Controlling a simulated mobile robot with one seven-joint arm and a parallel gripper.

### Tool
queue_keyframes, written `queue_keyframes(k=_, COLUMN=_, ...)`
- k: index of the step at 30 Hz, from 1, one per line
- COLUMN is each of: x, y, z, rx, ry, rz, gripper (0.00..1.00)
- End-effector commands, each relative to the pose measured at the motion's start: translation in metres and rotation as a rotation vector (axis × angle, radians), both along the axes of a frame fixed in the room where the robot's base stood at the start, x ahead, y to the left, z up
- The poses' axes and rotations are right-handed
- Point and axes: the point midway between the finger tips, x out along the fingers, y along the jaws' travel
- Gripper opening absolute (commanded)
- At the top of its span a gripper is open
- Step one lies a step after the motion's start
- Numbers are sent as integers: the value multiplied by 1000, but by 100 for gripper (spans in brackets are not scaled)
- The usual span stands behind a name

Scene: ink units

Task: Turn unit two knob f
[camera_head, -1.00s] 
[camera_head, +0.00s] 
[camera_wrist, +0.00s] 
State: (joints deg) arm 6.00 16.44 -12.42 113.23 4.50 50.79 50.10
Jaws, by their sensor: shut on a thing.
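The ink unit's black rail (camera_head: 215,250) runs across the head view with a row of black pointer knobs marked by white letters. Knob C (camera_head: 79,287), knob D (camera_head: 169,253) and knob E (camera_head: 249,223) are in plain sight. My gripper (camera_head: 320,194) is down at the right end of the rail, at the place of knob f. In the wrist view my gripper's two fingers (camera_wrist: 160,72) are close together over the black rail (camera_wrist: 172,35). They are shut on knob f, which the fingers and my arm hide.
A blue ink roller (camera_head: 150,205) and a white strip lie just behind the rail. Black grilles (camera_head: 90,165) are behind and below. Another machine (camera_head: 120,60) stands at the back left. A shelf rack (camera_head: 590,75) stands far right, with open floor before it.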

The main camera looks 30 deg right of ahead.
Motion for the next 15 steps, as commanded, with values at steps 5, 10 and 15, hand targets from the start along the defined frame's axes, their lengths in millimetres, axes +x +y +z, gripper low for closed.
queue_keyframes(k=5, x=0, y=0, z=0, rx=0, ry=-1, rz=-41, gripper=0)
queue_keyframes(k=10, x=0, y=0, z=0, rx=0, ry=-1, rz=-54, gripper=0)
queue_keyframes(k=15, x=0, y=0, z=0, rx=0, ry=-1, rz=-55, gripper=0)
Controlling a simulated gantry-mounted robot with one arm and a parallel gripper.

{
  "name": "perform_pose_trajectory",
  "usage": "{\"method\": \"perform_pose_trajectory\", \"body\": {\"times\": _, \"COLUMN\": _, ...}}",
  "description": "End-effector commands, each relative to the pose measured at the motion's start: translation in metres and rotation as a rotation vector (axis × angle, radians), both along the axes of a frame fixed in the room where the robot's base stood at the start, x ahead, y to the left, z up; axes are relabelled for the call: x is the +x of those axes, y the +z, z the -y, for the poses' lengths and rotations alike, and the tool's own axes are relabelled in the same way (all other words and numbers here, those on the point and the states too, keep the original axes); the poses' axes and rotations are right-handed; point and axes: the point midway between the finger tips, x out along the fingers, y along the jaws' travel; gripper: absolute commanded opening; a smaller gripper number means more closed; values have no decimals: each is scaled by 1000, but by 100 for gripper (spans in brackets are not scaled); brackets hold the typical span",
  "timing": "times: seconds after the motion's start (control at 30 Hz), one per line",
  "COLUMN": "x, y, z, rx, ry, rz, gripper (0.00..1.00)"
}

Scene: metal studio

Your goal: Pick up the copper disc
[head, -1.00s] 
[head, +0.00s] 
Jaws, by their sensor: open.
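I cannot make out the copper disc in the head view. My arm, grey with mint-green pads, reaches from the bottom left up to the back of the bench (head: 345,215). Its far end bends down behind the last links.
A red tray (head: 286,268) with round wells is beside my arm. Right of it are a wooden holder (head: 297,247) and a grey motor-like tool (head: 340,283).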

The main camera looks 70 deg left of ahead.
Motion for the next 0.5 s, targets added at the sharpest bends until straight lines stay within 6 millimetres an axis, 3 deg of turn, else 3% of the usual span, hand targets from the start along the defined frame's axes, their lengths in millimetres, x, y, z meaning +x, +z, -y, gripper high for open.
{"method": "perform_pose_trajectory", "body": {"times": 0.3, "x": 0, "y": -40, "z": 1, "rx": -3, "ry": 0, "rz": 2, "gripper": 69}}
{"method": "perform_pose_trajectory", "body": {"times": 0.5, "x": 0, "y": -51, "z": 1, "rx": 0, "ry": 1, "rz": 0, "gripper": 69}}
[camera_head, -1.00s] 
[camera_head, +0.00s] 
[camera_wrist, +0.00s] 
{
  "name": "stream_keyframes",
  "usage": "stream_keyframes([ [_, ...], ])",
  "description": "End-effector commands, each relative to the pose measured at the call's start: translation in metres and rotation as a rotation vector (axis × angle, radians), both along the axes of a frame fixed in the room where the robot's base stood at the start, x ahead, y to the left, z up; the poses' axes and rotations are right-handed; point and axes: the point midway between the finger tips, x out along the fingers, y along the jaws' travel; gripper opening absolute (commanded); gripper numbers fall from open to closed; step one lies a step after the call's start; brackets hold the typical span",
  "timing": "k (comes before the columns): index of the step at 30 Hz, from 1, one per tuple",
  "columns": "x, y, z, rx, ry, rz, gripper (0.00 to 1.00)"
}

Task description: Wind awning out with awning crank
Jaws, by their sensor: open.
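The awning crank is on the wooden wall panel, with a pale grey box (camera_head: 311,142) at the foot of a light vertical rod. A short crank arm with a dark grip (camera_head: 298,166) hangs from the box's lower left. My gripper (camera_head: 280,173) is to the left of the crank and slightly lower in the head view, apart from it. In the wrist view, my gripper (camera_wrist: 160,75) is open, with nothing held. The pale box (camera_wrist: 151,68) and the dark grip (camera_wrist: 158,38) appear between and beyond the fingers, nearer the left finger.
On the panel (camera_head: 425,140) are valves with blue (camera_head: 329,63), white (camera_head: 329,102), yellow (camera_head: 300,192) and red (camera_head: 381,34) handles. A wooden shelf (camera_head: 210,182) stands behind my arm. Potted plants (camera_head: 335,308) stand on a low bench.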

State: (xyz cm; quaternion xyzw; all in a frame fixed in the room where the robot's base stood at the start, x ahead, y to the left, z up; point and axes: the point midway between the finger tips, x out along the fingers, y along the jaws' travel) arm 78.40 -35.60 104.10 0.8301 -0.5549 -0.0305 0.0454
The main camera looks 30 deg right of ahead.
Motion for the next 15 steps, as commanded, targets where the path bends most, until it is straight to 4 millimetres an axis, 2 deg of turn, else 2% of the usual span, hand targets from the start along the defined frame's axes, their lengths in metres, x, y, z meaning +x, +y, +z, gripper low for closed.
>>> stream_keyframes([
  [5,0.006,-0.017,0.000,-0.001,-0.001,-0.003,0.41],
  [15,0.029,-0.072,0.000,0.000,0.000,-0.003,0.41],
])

+ + +

DIRECTIONS: Set down all of the data above, word for word.

RESULT OF THE TASK:
Controlling a simulated mobile robot with one seven-joint arm and a parallel gripper.

### Tool
queue_keyframes, written `queue_keyframes(k=_, COLUMN=_, ...)`
- k: index of the step at 30 Hz, from 1, one per line
- COLUMN is each of: x, y, z, rx, ry, rz, gripper (0.00..1.00)
- End-effector commands, each relative to the pose measured at the motion's start: translation in metres and rotation as a rotation vector (axis × angle, radians), both along the axes of a frame fixed in the room where the robot's base stood at the start, x ahead, y to the left, z up
- The poses' axes and rotations are right-handed
- Point and axes: the point midway between the finger tips, x out along the fingers, y along the jaws' travel
- Gripper opening absolute (commanded)
- At the top of its span a gripper is open
- Step one lies a step after the motion's start
- Numbers are sent as integers: the value multiplied by 1000, but by 100 for gripper (spans in brackets are not scaled)
- The usual span stands behind a name

Scene: ink units

Task: Turn unit two knob f
[camera_head, -1.00s] 
[camera_head, +0.00s] 
[camera_wrist, +0.00s] 
State: (joints deg) arm 6.00 16.44 -12.42 113.23 4.50 50.79 50.10
Jaws, by their sensor: shut on a thing.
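The ink unit's black rail (camera_head: 215,250) runs across the head view with a row of black pointer knobs marked by white letters. Knob C (camera_head: 79,287), knob D (camera_head: 169,253) and knob E (camera_head: 249,223) are in plain sight. My gripper (camera_head: 320,194) is down at the right end of the rail, at the place of knob f. In the wrist view my gripper's two fingers (camera_wrist: 160,72) are close together over the black rail (camera_wrist: 172,35). They are shut on knob f, which the fingers and my arm hide.
A blue ink roller (camera_head: 150,205) and a white strip lie just behind the rail. Black grilles (camera_head: 90,165) are behind and below. Another machine (camera_head: 120,60) stands at the back left. A shelf rack (camera_head: 590,75) stands far right, with open floor before it.

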The main camera looks 30 deg right of ahead.
Motion for the next 15 steps, as commanded, with values at steps 5, 10 and 15, hand targets from the start along the defined frame's axes, their lengths in millimetres, axes +x +y +z, gripper low for closed.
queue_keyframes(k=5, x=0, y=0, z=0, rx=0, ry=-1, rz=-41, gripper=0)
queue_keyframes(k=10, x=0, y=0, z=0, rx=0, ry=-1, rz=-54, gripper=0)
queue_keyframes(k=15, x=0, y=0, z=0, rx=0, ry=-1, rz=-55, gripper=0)
Controlling a simulated gantry-mounted robot with one arm and a parallel gripper.

{
  "name": "perform_pose_trajectory",
  "usage": "{\"method\": \"perform_pose_trajectory\", \"body\": {\"times\": _, \"COLUMN\": _, ...}}",
  "description": "End-effector commands, each relative to the pose measured at the motion's start: translation in metres and rotation as a rotation vector (axis × angle, radians), both along the axes of a frame fixed in the room where the robot's base stood at the start, x ahead, y to the left, z up; axes are relabelled for the call: x is the +x of those axes, y the +z, z the -y, for the poses' lengths and rotations alike, and the tool's own axes are relabelled in the same way (all other words and numbers here, those on the point and the states too, keep the original axes); the poses' axes and rotations are right-handed; point and axes: the point midway between the finger tips, x out along the fingers, y along the jaws' travel; gripper: absolute commanded opening; a smaller gripper number means more closed; values have no decimals: each is scaled by 1000, but by 100 for gripper (spans in brackets are not scaled); brackets hold the typical span",
  "timing": "times: seconds after the motion's start (control at 30 Hz), one per line",
  "COLUMN": "x, y, z, rx, ry, rz, gripper (0.00..1.00)"
}

Scene: metal studio

Your goal: Pick up the copper disc
[head, -1.00s] 
[head, +0.00s] 
Jaws, by their sensor: open.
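I cannot make out the copper disc in the head view. My arm, grey with mint-green pads, reaches from the bottom left up to the back of the bench (head: 345,215). Its far end bends down behind the last links.
A red tray (head: 286,268) with round wells is beside my arm. Right of it are a wooden holder (head: 297,247) and a grey motor-like tool (head: 340,283).

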The main camera looks 70 deg left of ahead.
Motion for the next 0.5 s, targets added at the sharpest bends until straight lines stay within 6 millimetres an axis, 3 deg of turn, else 3% of the usual span, hand targets from the start along the defined frame's axes, their lengths in millimetres, x, y, z meaning +x, +z, -y, gripper high for open.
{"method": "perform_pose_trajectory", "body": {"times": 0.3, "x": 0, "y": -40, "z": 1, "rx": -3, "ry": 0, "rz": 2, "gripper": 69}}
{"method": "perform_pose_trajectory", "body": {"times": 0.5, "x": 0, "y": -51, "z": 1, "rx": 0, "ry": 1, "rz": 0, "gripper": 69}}
[camera_head, -1.00s] 
[camera_head, +0.00s] 
[camera_wrist, +0.00s] 
{
  "name": "stream_keyframes",
  "usage": "stream_keyframes([ [_, ...], ])",
  "description": "End-effector commands, each relative to the pose measured at the call's start: translation in metres and rotation as a rotation vector (axis × angle, radians), both along the axes of a frame fixed in the room where the robot's base stood at the start, x ahead, y to the left, z up; the poses' axes and rotations are right-handed; point and axes: the point midway between the finger tips, x out along the fingers, y along the jaws' travel; gripper opening absolute (commanded); gripper numbers fall from open to closed; step one lies a step after the call's start; brackets hold the typical span",
  "timing": "k (comes before the columns): index of the step at 30 Hz, from 1, one per tuple",
  "columns": "x, y, z, rx, ry, rz, gripper (0.00 to 1.00)"
}

Task description: Wind awning out with awning crank
Jaws, by their sensor: open.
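The awning crank is on the wooden wall panel, with a pale grey box (camera_head: 311,142) at the foot of a light vertical rod. A short crank arm with a dark grip (camera_head: 298,166) hangs from the box's lower left. My gripper (camera_head: 280,173) is to the left of the crank and slightly lower in the head view, apart from it. In the wrist view, my gripper (camera_wrist: 160,75) is open, with nothing held. The pale box (camera_wrist: 151,68) and the dark grip (camera_wrist: 158,38) appear between and beyond the fingers, nearer the left finger.
On the panel (camera_head: 425,140) are valves with blue (camera_head: 329,63), white (camera_head: 329,102), yellow (camera_head: 300,192) and red (camera_head: 381,34) handles. A wooden shelf (camera_head: 210,182) stands behind my arm. Potted plants (camera_head: 335,308) stand on a low bench.

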State: (xyz cm; quaternion xyzw; all in a frame fixed in the room where the robot's base stood at the start, x ahead, y to the left, z up; point and axes: the point midway between the finger tips, x out along the fingers, y along the jaws' travel) arm 78.40 -35.60 104.10 0.8301 -0.5549 -0.0305 0.0454
The main camera looks 30 deg right of ahead.
Motion for the next 15 steps, as commanded, targets where the path bends most, until it is straight to 4 millimetres an axis, 2 deg of turn, else 2% of the usual span, hand targets from the start along the defined frame's axes, their lengths in metres, x, y, z meaning +x, +y, +z, gripper low for closed.
>>> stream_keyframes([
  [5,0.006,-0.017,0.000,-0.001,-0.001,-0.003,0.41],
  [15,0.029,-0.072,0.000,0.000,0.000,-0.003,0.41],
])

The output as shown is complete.